Procuradoria Regional do Trabalho da 15ª Região (PRT-15) encontrou 12 pedreiros e ajudantes submetidos à escravidão contemporânea em obras de estrada da concessionária Rodovias do Tietê, no município de Monte Mor (SP)

Em plena construção de mais um dos pedágios da malha rodoviária de São Paulo, Estado mais rico do país, a Procuradoria Regional do Trabalho da 15ª Região (PRT-15) encontrou 12 trabalhadores submetidas à escravidão contemporânea. O flagrante ocorreu no município de Monte Mor (SP) em meados de outubro. Os pedreiros e ajudantes trabalhavam na construção de uma praça de pedágio para a concessionária Rodovias do Tietê.

Contratadas para executar uma das fases, as vítimas chegaram às obras por meio de um esquema de sucessivas subcontratações, que envolve as empresas Jair Nunes da Silva Construções ME, Construtora House Capanema, Construtora Artin Ltda e a própria concessionária.

Trabalhadores improvisaram uma fogueira para
cozinhar o feijão doado por vizinhos (Foto:MPT)

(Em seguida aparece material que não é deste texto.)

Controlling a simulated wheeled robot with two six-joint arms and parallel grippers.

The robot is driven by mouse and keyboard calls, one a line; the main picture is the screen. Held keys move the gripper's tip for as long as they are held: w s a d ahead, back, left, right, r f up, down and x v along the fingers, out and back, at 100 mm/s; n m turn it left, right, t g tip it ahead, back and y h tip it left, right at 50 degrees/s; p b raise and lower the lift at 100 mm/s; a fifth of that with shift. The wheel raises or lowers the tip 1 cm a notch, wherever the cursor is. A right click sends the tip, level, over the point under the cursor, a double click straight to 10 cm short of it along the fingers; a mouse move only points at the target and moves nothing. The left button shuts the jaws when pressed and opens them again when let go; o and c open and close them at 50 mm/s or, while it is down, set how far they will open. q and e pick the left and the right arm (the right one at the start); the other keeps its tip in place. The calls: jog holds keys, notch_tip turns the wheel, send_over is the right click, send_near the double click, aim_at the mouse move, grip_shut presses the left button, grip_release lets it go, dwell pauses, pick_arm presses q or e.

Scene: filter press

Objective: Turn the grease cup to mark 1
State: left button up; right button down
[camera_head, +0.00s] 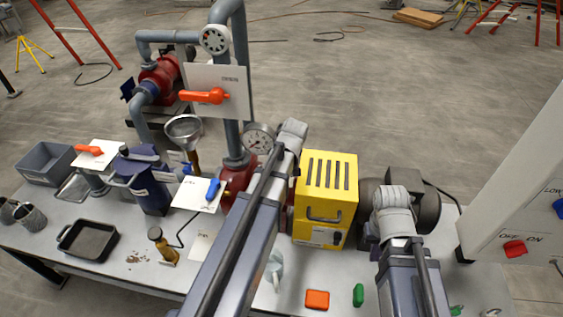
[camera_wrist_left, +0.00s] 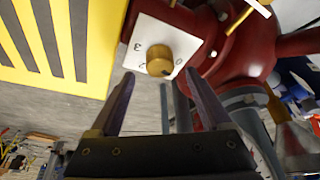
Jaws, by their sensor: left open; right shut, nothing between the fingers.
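The grease cup shows in the left wrist view as a round brass knob (camera_wrist_left: 158,60) on a white plate (camera_wrist_left: 146,34) with numerals around it. A 3 and a 0 can be read on the plate; the knob's exact setting is hard to tell. My left gripper (camera_wrist_left: 159,76) is open, with one finger on each side just short of the knob and nothing between them. In the head view my left arm hides the cup and this gripper. My right arm shows in the head view at the right, but I cannot make out its fingers.
A yellow slotted box (camera_head: 326,197) stands beside my left arm, and its yellow side (camera_wrist_left: 75,45) is close in the wrist view. Red pump casing (camera_wrist_left: 235,50) and grey pipes surround the plate. A black tray (camera_head: 88,240) and a funnel (camera_head: 184,130) stand further left.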

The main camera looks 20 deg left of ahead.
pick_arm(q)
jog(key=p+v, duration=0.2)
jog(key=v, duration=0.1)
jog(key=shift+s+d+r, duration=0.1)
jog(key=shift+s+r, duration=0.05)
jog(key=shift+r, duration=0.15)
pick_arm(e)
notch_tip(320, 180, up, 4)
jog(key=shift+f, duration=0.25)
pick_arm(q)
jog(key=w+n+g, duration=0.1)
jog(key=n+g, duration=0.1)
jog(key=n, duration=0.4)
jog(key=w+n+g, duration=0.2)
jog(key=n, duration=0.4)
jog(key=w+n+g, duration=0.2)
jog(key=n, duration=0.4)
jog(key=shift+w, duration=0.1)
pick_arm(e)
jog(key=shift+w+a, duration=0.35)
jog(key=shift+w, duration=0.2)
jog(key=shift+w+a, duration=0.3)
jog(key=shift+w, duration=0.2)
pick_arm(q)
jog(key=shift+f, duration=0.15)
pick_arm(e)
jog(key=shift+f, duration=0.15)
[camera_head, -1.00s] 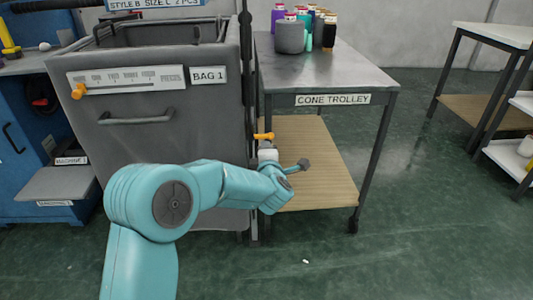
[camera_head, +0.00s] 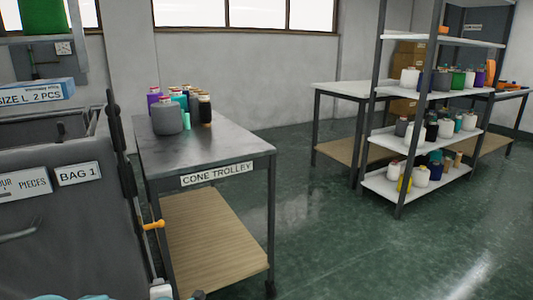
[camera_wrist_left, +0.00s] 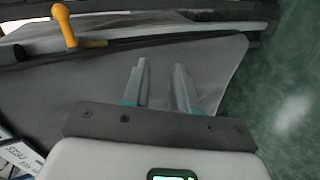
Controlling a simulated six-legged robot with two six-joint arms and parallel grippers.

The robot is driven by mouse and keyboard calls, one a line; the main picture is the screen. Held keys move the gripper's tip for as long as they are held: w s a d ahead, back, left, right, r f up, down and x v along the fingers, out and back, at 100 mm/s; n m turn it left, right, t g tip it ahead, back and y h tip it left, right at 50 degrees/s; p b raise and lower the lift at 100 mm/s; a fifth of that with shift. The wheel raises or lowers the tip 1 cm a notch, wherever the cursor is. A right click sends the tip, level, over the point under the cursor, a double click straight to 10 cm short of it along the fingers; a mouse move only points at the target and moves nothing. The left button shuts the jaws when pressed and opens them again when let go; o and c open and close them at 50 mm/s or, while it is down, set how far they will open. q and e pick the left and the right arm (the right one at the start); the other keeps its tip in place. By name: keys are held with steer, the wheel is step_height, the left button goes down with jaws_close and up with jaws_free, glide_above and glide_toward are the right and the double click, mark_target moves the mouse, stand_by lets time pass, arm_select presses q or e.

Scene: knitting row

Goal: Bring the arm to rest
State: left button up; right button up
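My left gripper (camera_wrist_left: 162,78) shows in the left wrist view. Its two grey fingers stand apart with nothing between them, in front of a grey panel (camera_wrist_left: 75,95). A yellow-orange knob (camera_wrist_left: 65,25) is beyond the fingers at the upper left. My right gripper is in neither view.
The grey BAG 1 machine (camera_head: 60,225) stands at the left. The cone trolley (camera_head: 225,155) beside it carries several yarn cones (camera_head: 167,117). A shelf rack (camera_head: 415,133) with more cones stands at the right. Green floor (camera_head: 330,235) is clear between them.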

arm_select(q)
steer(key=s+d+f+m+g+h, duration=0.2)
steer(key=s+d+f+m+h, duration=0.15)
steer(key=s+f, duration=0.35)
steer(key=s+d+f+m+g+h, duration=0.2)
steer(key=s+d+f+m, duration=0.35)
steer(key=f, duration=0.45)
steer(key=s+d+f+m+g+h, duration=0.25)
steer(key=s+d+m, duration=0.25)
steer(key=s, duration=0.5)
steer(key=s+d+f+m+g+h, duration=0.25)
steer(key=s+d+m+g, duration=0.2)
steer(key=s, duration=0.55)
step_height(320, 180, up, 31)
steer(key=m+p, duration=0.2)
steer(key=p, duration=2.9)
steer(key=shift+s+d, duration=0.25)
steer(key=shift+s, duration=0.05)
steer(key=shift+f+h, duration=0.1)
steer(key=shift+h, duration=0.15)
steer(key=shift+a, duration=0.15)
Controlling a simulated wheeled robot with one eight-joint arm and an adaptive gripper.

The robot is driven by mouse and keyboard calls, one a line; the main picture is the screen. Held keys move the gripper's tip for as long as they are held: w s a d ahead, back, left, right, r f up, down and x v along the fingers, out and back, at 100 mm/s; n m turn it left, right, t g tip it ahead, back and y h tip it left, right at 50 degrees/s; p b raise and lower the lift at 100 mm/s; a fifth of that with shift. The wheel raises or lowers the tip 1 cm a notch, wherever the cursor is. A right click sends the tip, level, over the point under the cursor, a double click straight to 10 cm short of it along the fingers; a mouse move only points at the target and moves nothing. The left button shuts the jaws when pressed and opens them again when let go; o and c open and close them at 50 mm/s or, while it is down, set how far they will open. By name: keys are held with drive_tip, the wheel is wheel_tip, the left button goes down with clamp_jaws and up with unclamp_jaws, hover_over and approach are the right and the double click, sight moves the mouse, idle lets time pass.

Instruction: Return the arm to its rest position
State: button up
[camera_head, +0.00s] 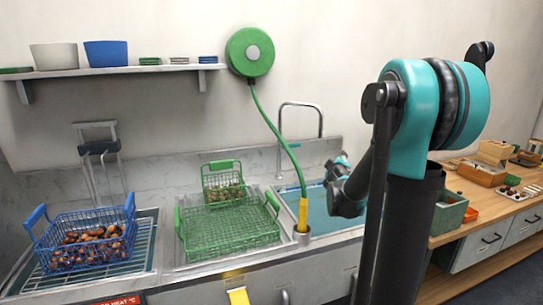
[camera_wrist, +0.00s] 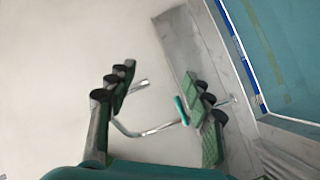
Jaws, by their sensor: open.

No momento da fiscalização, os trabalhadores cozinhavam uma porção de feijão doada por um vizinho. A comida era preparada do lado de fora da casa utilizada como alojamento, em uma fogueira improvisada com tijolos (foto). Eles estavam há dois dias sem se alimentar.

O procurador do trabalho Mário Antônio Gomes, acompanhado de técnicos da Vigilância Sanitária municipais de Monte Mor, constatou uma série de irregularidades. "A moradia não tinha as mínimas condições de ser habitada. Só havia um banheiro na casa, que estava muito sujo. O empregador não fornecia água potável aos empregados", detalha.

Apenas sete dormiam em colchões próprios. Os outros improvisavam uma cama com papelão e cobertores. Na frente do alojamento, havia um depósito de lixo que exalava mau cheiro. Muitos animais peçonhentos e insetos circulavam pelo local por causa da proximidade com a mata.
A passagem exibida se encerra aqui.